- _Work to be completed_
Go through the listing and write out all of it exactly.

- _Listed records_
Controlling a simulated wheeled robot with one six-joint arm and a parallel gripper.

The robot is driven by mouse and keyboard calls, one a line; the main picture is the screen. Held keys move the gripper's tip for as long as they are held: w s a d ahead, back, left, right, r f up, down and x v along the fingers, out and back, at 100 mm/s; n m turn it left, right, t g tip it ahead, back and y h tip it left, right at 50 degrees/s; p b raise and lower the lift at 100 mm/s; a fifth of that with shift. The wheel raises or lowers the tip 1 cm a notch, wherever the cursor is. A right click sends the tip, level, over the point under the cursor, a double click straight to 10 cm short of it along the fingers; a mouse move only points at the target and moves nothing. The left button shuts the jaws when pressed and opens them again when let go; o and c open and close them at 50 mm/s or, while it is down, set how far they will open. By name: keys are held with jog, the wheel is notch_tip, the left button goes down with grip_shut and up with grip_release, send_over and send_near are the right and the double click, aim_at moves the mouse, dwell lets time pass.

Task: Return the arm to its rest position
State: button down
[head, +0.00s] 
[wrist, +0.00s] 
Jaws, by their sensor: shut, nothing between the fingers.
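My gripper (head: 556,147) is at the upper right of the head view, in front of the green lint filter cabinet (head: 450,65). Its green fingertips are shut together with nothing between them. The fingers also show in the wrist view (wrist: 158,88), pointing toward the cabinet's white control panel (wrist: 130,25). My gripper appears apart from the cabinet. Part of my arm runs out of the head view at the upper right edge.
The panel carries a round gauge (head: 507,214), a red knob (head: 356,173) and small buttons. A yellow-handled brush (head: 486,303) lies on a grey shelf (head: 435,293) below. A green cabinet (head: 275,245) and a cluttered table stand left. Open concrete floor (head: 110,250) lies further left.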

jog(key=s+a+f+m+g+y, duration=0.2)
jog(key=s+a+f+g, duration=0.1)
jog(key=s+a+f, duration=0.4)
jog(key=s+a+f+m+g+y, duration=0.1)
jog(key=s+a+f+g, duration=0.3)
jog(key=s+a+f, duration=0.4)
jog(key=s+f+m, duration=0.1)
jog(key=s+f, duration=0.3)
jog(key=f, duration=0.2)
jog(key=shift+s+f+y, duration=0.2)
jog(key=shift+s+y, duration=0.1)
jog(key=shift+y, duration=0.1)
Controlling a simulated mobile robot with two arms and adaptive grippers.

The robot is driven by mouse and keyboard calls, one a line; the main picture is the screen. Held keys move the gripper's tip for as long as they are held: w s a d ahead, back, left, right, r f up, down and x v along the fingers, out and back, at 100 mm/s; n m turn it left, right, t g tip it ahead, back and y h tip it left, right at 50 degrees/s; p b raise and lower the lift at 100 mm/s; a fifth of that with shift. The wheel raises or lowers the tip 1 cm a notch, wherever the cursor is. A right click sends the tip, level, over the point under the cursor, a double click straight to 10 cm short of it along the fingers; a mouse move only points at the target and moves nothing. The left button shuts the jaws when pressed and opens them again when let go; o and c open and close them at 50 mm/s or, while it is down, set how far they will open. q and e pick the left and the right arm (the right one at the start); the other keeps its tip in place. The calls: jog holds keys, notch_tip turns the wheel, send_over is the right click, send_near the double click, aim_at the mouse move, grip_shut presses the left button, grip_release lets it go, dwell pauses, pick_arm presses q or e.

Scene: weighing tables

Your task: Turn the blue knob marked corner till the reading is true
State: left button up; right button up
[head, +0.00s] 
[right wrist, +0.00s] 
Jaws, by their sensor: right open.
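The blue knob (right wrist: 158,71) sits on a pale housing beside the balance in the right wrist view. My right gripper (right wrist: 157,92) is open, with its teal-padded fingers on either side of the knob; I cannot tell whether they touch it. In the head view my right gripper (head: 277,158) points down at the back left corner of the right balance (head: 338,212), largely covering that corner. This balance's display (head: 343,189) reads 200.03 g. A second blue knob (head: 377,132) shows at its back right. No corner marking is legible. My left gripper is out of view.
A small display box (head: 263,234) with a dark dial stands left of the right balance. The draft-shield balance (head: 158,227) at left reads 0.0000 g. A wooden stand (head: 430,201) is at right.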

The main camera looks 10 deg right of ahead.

- _Output for this task_
Controlling a simulated wheeled robot with one six-joint arm and a parallel gripper.

The robot is driven by mouse and keyboard calls, one a line; the main picture is the screen. Held keys move the gripper's tip for as long as they are held: w s a d ahead, back, left, right, r f up, down and x v along the fingers, out and back, at 100 mm/s; n m turn it left, right, t g tip it ahead, back and y h tip it left, right at 50 degrees/s; p b raise and lower the lift at 100 mm/s; a fifth of that with shift. The wheel raises or lowers the tip 1 cm a notch, wherever the cursor is. A right click sends the tip, level, over the point under the cursor, a double click straight to 10 cm short of it along the fingers; a mouse move only points at the target and moves nothing. The left button shuts the jaws when pressed and opens them again when let go; o and c open and close them at 50 mm/s or, while it is down, set how far they will open. By name: keys are held with jog, the wheel is notch_tip, the left button goes down with grip_shut and up with grip_release, send_over and send_near are the right and the double click, aim_at moves the mouse, dwell lets time pass.

Task: Return the arm to its rest position
State: button down
[head, +0.00s] 
[wrist, +0.00s] 
Jaws, by their sensor: shut, nothing between the fingers.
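My gripper (head: 556,147) is at the upper right of the head view, in front of the green lint filter cabinet (head: 450,65). Its green fingertips are shut together with nothing between them. The fingers also show in the wrist view (wrist: 158,88), pointing toward the cabinet's white control panel (wrist: 130,25). My gripper appears apart from the cabinet. Part of my arm runs out of the head view at the upper right edge.
The panel carries a round gauge (head: 507,214), a red knob (head: 356,173) and small buttons. A yellow-handled brush (head: 486,303) lies on a grey shelf (head: 435,293) below. A green cabinet (head: 275,245) and a cluttered table stand left. Open concrete floor (head: 110,250) lies further left.

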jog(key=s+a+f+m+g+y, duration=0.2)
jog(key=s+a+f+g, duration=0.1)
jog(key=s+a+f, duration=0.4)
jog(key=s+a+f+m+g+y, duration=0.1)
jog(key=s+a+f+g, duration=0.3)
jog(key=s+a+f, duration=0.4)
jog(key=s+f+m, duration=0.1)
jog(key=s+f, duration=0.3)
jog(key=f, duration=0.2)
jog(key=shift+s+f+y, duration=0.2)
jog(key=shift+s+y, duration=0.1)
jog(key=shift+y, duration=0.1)
Controlling a simulated mobile robot with two arms and adaptive grippers.

The robot is driven by mouse and keyboard calls, one a line; the main picture is the screen. Held keys move the gripper's tip for as long as they are held: w s a d ahead, back, left, right, r f up, down and x v along the fingers, out and back, at 100 mm/s; n m turn it left, right, t g tip it ahead, back and y h tip it left, right at 50 degrees/s; p b raise and lower the lift at 100 mm/s; a fifth of that with shift. The wheel raises or lowers the tip 1 cm a notch, wherever the cursor is. A right click sends the tip, level, over the point under the cursor, a double click straight to 10 cm short of it along the fingers; a mouse move only points at the target and moves nothing. The left button shuts the jaws when pressed and opens them again when let go; o and c open and close them at 50 mm/s or, while it is down, set how far they will open. q and e pick the left and the right arm (the right one at the start); the other keeps its tip in place. The calls: jog holds keys, notch_tip turns the wheel, send_over is the right click, send_near the double click, aim_at the mouse move, grip_shut presses the left button, grip_release lets it go, dwell pauses, pick_arm presses q or e.

Scene: weighing tables

Your task: Turn the blue knob marked corner till the reading is true
State: left button up; right button up
[head, +0.00s] 
[right wrist, +0.00s] 
Jaws, by their sensor: right open.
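The blue knob (right wrist: 158,71) sits on a pale housing beside the balance in the right wrist view. My right gripper (right wrist: 157,92) is open, with its teal-padded fingers on either side of the knob; I cannot tell whether they touch it. In the head view my right gripper (head: 277,158) points down at the back left corner of the right balance (head: 338,212), largely covering that corner. This balance's display (head: 343,189) reads 200.03 g. A second blue knob (head: 377,132) shows at its back right. No corner marking is legible. My left gripper is out of view.
A small display box (head: 263,234) with a dark dial stands left of the right balance. The draft-shield balance (head: 158,227) at left reads 0.0000 g. A wooden stand (head: 430,201) is at right.

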The main camera looks 10 deg right of ahead.

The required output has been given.